31/01/2008 9550 visiteurs 7.0/10 (1 note)

N é d’un couple qui a fui son Italie natale sous la coupe de Mussolini, Robert a grandi en France où il a vécu une enfance tranquille, l’amour de ses parents prenant le pas sur les tracasseries du quotidien. De son père, mineur et dur à la tâche, il a hérité les mains, de sa mère, une certaine idée de la tendresse et, de cette éducation, une ouverture d’esprit et surtout la volonté. Epargné par les atrocités de la guerre d’Algérie, il quitte l’adolescence dans une douce volupté et ignorant de la violence qui l’entoure. Il est bientôt le père d’une petite Aurore à laquelle il s’attache à décrire la splendeur du monde qui l’entoure. Les années ont passé, Robert vient rendre visite à sa fille dans le nord de Paris. Dans le bus, trois jeunes gens rient et parlent fort. Deux générations se croisent.

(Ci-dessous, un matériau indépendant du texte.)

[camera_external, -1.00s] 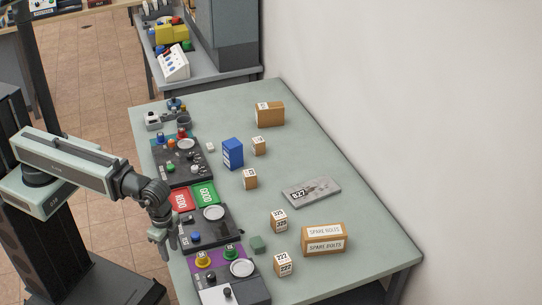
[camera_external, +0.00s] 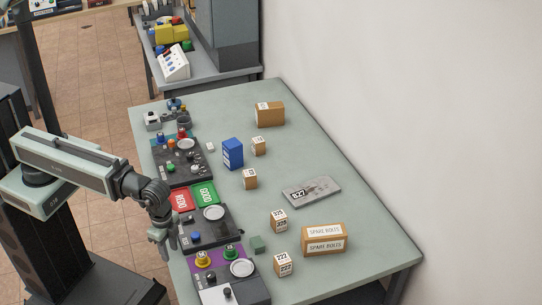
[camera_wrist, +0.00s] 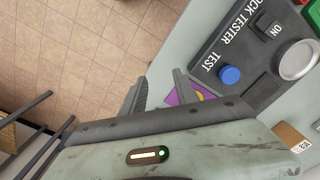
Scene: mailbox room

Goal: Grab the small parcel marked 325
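The small brown parcel (camera_external: 279,222) with a white label that appears to read 325 stands upright on the table in the external view, right of the middle panel. My gripper (camera_external: 166,248) hangs at the table's left edge, well left of the parcel, and touches nothing. In the wrist view my gripper (camera_wrist: 160,82) shows two separated dark fingers with an empty gap. A brown labelled box (camera_wrist: 293,141) is partly visible at the lower right of the wrist view; its number is too small to read surely.
Dark control panels (camera_external: 208,230) line the table's left side.

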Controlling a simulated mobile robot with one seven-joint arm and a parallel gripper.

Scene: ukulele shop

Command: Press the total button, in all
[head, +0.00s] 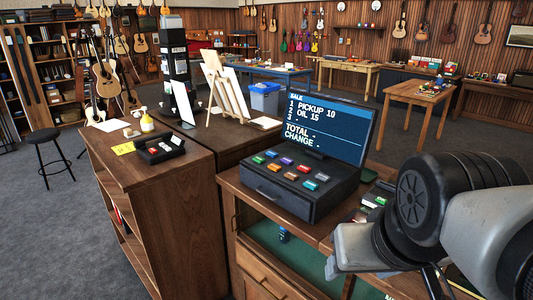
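A dark cash register (290,200) stands on the wooden counter, with several coloured buttons in two rows on its sloping top. A red button (304,169), a green button (259,160) and an orange button (273,168) are among them. Their labels are too small to read, so I cannot tell which is the total button. The register screen (325,125) reads SALE, 1 PICKUP 10, 2 OIL 15, with dashes after 3, TOTAL and CHANGE. My arm fills the lower right, to the right of the register.
A wooden easel (222,85) stands behind the register. Small items lie right of the register, near my arm. A stool (48,140) stands far left.

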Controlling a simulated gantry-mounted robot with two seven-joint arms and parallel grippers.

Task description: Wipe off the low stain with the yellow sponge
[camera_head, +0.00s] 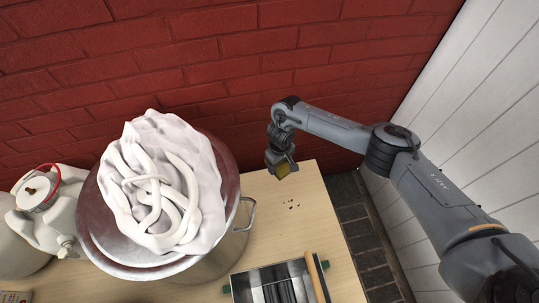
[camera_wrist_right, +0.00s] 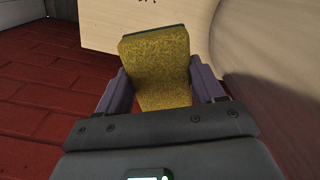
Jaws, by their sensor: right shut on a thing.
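The yellow sponge (camera_wrist_right: 157,68) is between the two fingers of my right gripper (camera_wrist_right: 160,90) in the right wrist view. In the head view the right gripper (camera_head: 281,168) is near the far right corner of the wooden table, and a little of the sponge (camera_head: 283,169) shows under it. A few small dark brown specks (camera_head: 291,206), a stain, are on the bare tabletop, nearer than the gripper and apart from it. Dark specks also show at the top edge of the wrist view (camera_wrist_right: 147,2). My left gripper is not in view.
A large metal pot (camera_head: 215,262) with a bunched white cloth-like thing (camera_head: 165,190) stands left of the stain. A metal tray (camera_head: 268,287) with a wooden stick (camera_head: 317,277) lies at the front. A red brick wall (camera_head: 200,55) is behind. The wooden tabletop (camera_head: 320,225) around the specks is clear.

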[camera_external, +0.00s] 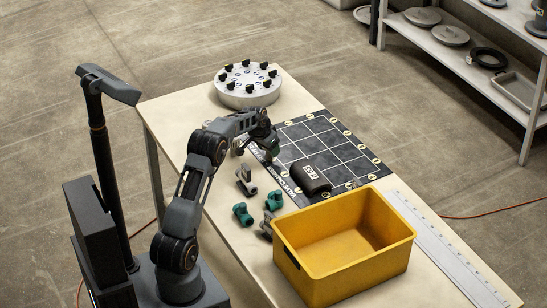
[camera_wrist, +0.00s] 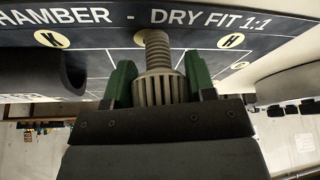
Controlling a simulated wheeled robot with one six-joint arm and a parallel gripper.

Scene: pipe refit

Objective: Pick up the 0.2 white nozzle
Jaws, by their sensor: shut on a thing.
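A pale grey nozzle (camera_wrist: 158,90) with a ribbed body and a threaded end shows in the wrist view, between the green fingers of my gripper (camera_wrist: 159,80). The fingers press on both sides of the ribbed part, and the threaded end points out towards the black mat. No size marking is readable on it. In the external view my gripper (camera_external: 268,150) is low by the near left edge of the black mat. The nozzle is too hidden there to tell apart. I cannot tell whether it touches the mat.
A black gridded mat (camera_external: 352,153) with lettering carries a black cylinder (camera_external: 310,178). Green fittings (camera_external: 242,214) and grey fittings (camera_external: 246,181) lie in front. A yellow bin (camera_external: 341,274) stands at the near right, beside a ruler (camera_external: 440,250). A round metal flange (camera_external: 247,96) sits behind.

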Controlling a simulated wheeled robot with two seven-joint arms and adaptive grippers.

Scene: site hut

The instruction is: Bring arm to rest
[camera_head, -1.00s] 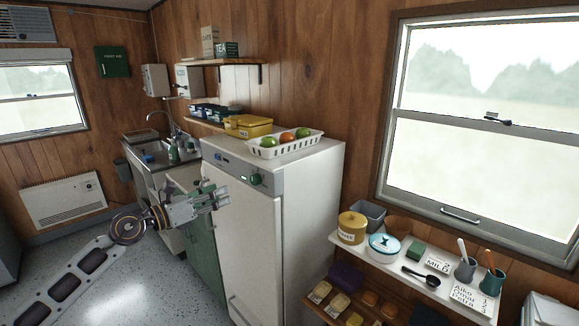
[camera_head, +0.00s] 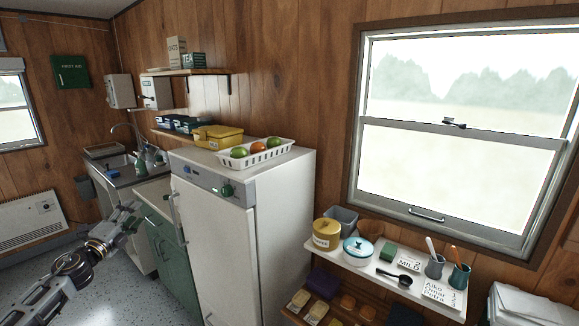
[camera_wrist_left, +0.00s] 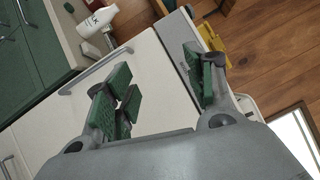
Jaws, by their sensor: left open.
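My left arm comes in from the lower left in the head view. Its gripper (camera_head: 130,214) is in front of the green cabinet, left of the white fridge (camera_head: 222,245). In the left wrist view the two green-padded fingers (camera_wrist_left: 160,92) stand apart with nothing between them, so the left gripper is open and empty. The fridge's pale door lies behind the fingers in that view. My right gripper does not show in either view.
The fridge bears a white basket (camera_head: 240,163) of fruit and a yellow box (camera_head: 216,137). A sink counter (camera_head: 118,173) and green cabinet (camera_head: 172,262) stand left of it. A white shelf (camera_head: 372,268) with jars and cups is at right. Speckled floor (camera_head: 125,302) is open at lower left.

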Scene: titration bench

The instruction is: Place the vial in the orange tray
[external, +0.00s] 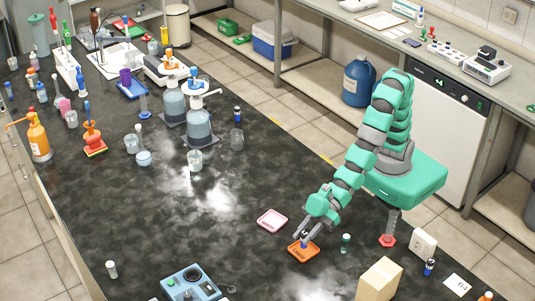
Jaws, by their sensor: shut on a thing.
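The orange tray (294,251) lies on the dark bench top, near the front and right of the middle. My gripper (305,236) points down over the tray and is shut on a small vial (304,243) with blue on it. The vial appears upright, at or just above the tray's floor; I cannot tell whether it touches. The fingers hide part of the vial and the far part of the tray.
A pink tray (272,221) lies just behind and left of the orange tray. A dark vial (346,243) stands close to the right. A tan block (379,280) and a blue device (188,285) stand nearer the front. The bench left of the trays is clear.

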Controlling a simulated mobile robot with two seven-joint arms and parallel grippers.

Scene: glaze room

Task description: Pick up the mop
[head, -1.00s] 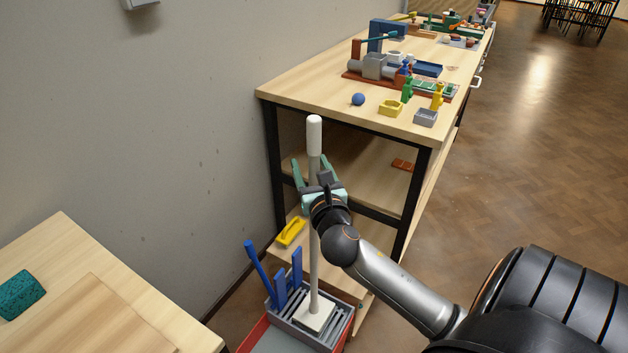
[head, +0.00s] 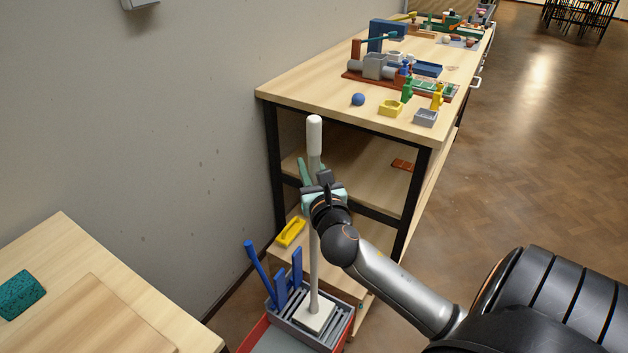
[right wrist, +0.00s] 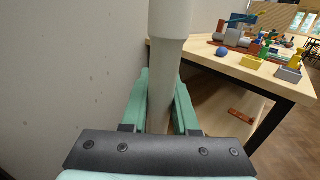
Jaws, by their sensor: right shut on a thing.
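The mop (head: 314,265) stands upright, with a pale grey shaft, a white grip at the top and a flat white head resting on a slatted grey rack. My right gripper (head: 312,180) is shut on the mop's shaft below the white grip. In the right wrist view, the green fingers of the gripper (right wrist: 161,100) lie on both sides of the mop shaft (right wrist: 164,85). My left gripper is not in view.
The grey slatted rack (head: 338,325) sits on a red-sided cart and also holds blue-handled tools (head: 259,266). A wooden workbench (head: 290,85) with shelves stands behind the mop. A yellow tool (head: 290,232) lies on its low shelf. A wooden table (head: 130,300) is at left.

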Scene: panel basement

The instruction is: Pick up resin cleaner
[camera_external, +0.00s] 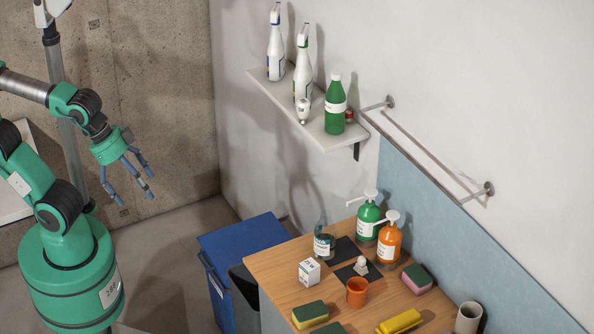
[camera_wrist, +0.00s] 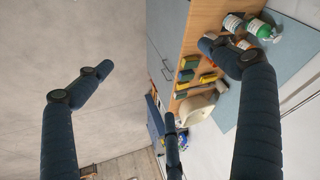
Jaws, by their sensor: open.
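No label is legible, so I cannot tell which container is the resin cleaner. In the external view, a green pump bottle (camera_external: 367,219) and an orange pump bottle (camera_external: 389,243) stand on the wooden tabletop, near a clear labelled jar (camera_external: 324,243). A green capped bottle (camera_external: 335,106) and two white spray bottles (camera_external: 275,50) (camera_external: 303,68) stand on the wall shelf (camera_external: 330,138). My gripper (camera_external: 137,182) is open and empty, hanging left of the table and well apart from all of these. Its spread fingers also show in the wrist view (camera_wrist: 155,60).
The tabletop (camera_external: 270,265) also holds a white box (camera_external: 309,271), an orange cup (camera_external: 357,292) and several sponges (camera_external: 310,315). A blue bin (camera_external: 243,240) stands by its left end. A metal rail (camera_external: 425,145) runs along the wall. Open floor lies left of the bins.

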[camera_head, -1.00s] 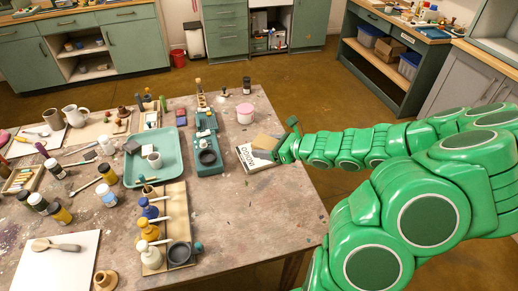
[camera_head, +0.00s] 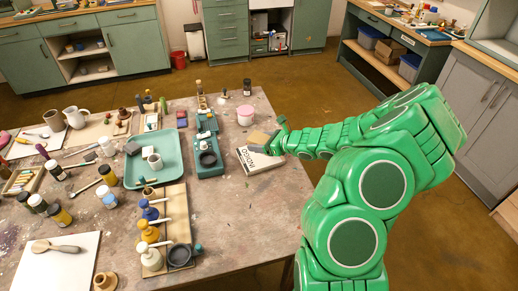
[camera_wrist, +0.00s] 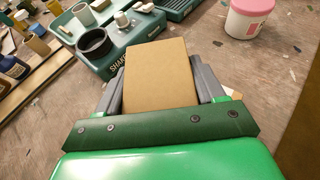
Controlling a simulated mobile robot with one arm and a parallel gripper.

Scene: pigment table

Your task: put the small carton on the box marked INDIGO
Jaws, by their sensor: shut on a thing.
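The small carton (camera_wrist: 160,72) is plain brown cardboard and sits between the two grey fingers of my gripper (camera_wrist: 158,80) in the wrist view. In the head view the carton (camera_head: 258,137) shows at the far edge of the box marked INDIGO (camera_head: 264,164), with my gripper (camera_head: 273,139) around it. The box is white with dark lettering and lies flat on the table. Whether the carton touches the box or hangs above it I cannot tell. In the wrist view the carton and gripper hide nearly all of the box.
A teal unit with a dark round bowl (camera_head: 208,158) stands just left of the box. A pink-and-white tub (camera_head: 245,114) stands behind it. A teal tray (camera_head: 171,171) and several bottles fill the left. The table's front right (camera_head: 255,215) is clear.

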Livre portant clairement sur les causes possibles d’un certain racisme, il s’ouvre sur une théorie qui consiste à penser que le rapport à l’autre dépend, pour majeure partie, de l’estime qu’il est possible d’avoir de soi. Cette introduction se clôture cependant en précisant que « ce n’est pas facile de s’aimer, dans la merde ambiante ». Qui de Robert ou de Baudoin parle ?

Malgré cette entrée en matière conclue de manière un brin pessimiste, le récit enchaîne sur la jeunesse de Robert qui, sans sombrer dans une version édulcorée, traduit avec force son aspect paisible et heureux. Comme protégé des événements, il a même l’occasion à l’âge adulte de succomber, par instants, au trouble provoqué par l’approche de la beauté dans son sens absolu. Toute la première partie semble reposer sur l’importance de ce rapport à la douceur, au beau. La cassure, amenée avec beaucoup d’intelligence, n’en est que plus violente : un flash sous forme d’émeute. Image gravée dans l’inconscient de chacun depuis les événements de fin 2005 qui porte en elle son lot de préjugés. S’ensuit ce qui peut être considéré comme un dialogue, ou plutôt un discours à la sauce slam version bande dessinée entre trois visages, voire icônes, si propres à se prêter au délit de faciès. C’est sans doute à cet instant que le mode de narration peut dérouter, d’autant que ce monologue à trois voix a tendance à s’étirer dans le temps. Ce choix, pour respectable qu’il soit, semble marquer une hésitation chez l’auteur quant à la manière de retranscrire un langage qui porte son fardeau de vulgarité sur les épaules. Ce qui s’en dégage à la lecture sonne faux et le vraisemblable refus de sombrer dans une caricature par un effet de style a tendance à renverser l’idée première. C’est le seul bémol à apporter à cet album remarquablement construit.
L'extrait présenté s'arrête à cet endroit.